- _Task to complete_
Write out the records again, exactly, leaving none out.
:::
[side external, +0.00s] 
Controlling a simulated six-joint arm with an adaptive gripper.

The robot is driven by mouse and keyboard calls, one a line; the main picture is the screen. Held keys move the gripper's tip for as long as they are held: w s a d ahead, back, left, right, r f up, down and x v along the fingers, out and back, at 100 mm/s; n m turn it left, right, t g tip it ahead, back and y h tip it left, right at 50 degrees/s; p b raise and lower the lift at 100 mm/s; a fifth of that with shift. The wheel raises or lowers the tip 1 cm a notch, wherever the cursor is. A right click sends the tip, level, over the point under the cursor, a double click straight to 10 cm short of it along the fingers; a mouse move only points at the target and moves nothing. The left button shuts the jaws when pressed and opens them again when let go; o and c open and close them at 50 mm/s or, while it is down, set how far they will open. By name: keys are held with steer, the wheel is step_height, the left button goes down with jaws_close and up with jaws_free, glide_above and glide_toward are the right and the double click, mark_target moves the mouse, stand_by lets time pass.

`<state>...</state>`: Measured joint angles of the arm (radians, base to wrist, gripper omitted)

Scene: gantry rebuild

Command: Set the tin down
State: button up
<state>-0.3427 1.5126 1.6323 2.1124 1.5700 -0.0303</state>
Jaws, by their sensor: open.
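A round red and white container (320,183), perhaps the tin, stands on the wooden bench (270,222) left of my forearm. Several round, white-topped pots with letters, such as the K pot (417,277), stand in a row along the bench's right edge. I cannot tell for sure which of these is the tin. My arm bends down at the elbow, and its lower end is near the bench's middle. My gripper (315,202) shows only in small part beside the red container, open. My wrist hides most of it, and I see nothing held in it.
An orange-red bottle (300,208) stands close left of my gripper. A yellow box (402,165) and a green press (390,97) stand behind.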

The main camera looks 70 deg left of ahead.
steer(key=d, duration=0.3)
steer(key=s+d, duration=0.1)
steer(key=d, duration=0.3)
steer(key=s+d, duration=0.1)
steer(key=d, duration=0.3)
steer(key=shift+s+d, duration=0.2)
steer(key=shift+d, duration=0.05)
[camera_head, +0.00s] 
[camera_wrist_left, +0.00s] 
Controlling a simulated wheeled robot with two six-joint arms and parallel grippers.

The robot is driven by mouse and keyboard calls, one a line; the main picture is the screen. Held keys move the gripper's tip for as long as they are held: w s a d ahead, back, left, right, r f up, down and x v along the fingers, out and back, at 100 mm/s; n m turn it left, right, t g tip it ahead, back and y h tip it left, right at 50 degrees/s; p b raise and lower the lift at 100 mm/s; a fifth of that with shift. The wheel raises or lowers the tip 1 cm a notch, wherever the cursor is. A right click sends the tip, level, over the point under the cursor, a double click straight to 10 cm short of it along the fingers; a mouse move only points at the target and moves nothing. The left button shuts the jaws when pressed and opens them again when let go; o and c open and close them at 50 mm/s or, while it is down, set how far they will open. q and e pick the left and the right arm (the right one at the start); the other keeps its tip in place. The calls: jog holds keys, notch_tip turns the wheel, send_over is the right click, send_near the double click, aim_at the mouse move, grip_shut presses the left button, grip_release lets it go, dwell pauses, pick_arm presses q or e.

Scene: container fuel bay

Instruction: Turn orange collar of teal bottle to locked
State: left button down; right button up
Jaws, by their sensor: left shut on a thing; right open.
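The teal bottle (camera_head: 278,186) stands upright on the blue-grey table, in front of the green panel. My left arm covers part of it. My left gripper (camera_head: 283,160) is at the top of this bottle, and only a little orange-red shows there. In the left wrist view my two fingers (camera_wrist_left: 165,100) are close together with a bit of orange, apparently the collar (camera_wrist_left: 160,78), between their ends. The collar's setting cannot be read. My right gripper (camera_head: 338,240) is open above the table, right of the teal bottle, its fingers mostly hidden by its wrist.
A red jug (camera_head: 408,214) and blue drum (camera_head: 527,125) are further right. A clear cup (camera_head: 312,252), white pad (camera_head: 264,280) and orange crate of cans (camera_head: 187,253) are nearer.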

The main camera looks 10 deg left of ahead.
:::
- _The completed task_
[side external, +0.00s] 
Controlling a simulated six-joint arm with an adaptive gripper.

The robot is driven by mouse and keyboard calls, one a line; the main picture is the screen. Held keys move the gripper's tip for as long as they are held: w s a d ahead, back, left, right, r f up, down and x v along the fingers, out and back, at 100 mm/s; n m turn it left, right, t g tip it ahead, back and y h tip it left, right at 50 degrees/s; p b raise and lower the lift at 100 mm/s; a fifth of that with shift. The wheel raises or lowers the tip 1 cm a notch, wherever the cursor is. A right click sends the tip, level, over the point under the cursor, a double click straight to 10 cm short of it along the fingers; a mouse move only points at the target and moves nothing. The left button shuts the jaws when pressed and opens them again when let go; o and c open and close them at 50 mm/s or, while it is down, set how far they will open. By name: keys are held with steer, the wheel is step_height, the left button goes down with jaws_close and up with jaws_free, glide_above and glide_toward are the right and the double click, mark_target moves the mouse, stand_by lets time pass.

`<state>...</state>`: Measured joint angles of the arm (radians, base to wrist, gripper omitted)

Scene: gantry rebuild

Command: Set the tin down
State: button up
<state>-0.3427 1.5126 1.6323 2.1124 1.5700 -0.0303</state>
Jaws, by their sensor: open.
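A round red and white container (320,183), perhaps the tin, stands on the wooden bench (270,222) left of my forearm. Several round, white-topped pots with letters, such as the K pot (417,277), stand in a row along the bench's right edge. I cannot tell for sure which of these is the tin. My arm bends down at the elbow, and its lower end is near the bench's middle. My gripper (315,202) shows only in small part beside the red container, open. My wrist hides most of it, and I see nothing held in it.
An orange-red bottle (300,208) stands close left of my gripper. A yellow box (402,165) and a green press (390,97) stand behind.

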The main camera looks 70 deg left of ahead.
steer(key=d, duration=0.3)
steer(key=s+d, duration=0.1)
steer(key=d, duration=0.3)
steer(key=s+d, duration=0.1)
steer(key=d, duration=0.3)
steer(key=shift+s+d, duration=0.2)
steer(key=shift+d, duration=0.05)
[camera_head, +0.00s] 
[camera_wrist_left, +0.00s] 
Controlling a simulated wheeled robot with two six-joint arms and parallel grippers.

The robot is driven by mouse and keyboard calls, one a line; the main picture is the screen. Held keys move the gripper's tip for as long as they are held: w s a d ahead, back, left, right, r f up, down and x v along the fingers, out and back, at 100 mm/s; n m turn it left, right, t g tip it ahead, back and y h tip it left, right at 50 degrees/s; p b raise and lower the lift at 100 mm/s; a fifth of that with shift. The wheel raises or lowers the tip 1 cm a notch, wherever the cursor is. A right click sends the tip, level, over the point under the cursor, a double click straight to 10 cm short of it along the fingers; a mouse move only points at the target and moves nothing. The left button shuts the jaws when pressed and opens them again when let go; o and c open and close them at 50 mm/s or, while it is down, set how far they will open. q and e pick the left and the right arm (the right one at the start); the other keeps its tip in place. The calls: jog holds keys, notch_tip turns the wheel, send_over is the right click, send_near the double click, aim_at the mouse move, grip_shut presses the left button, grip_release lets it go, dwell pauses, pick_arm presses q or e.

Scene: container fuel bay

Instruction: Turn orange collar of teal bottle to locked
State: left button down; right button up
Jaws, by their sensor: left shut on a thing; right open.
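The teal bottle (camera_head: 278,186) stands upright on the blue-grey table, in front of the green panel. My left arm covers part of it. My left gripper (camera_head: 283,160) is at the top of this bottle, and only a little orange-red shows there. In the left wrist view my two fingers (camera_wrist_left: 165,100) are close together with a bit of orange, apparently the collar (camera_wrist_left: 160,78), between their ends. The collar's setting cannot be read. My right gripper (camera_head: 338,240) is open above the table, right of the teal bottle, its fingers mostly hidden by its wrist.
A red jug (camera_head: 408,214) and blue drum (camera_head: 527,125) are further right. A clear cup (camera_head: 312,252), white pad (camera_head: 264,280) and orange crate of cans (camera_head: 187,253) are nearer.

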The main camera looks 10 deg left of ahead.

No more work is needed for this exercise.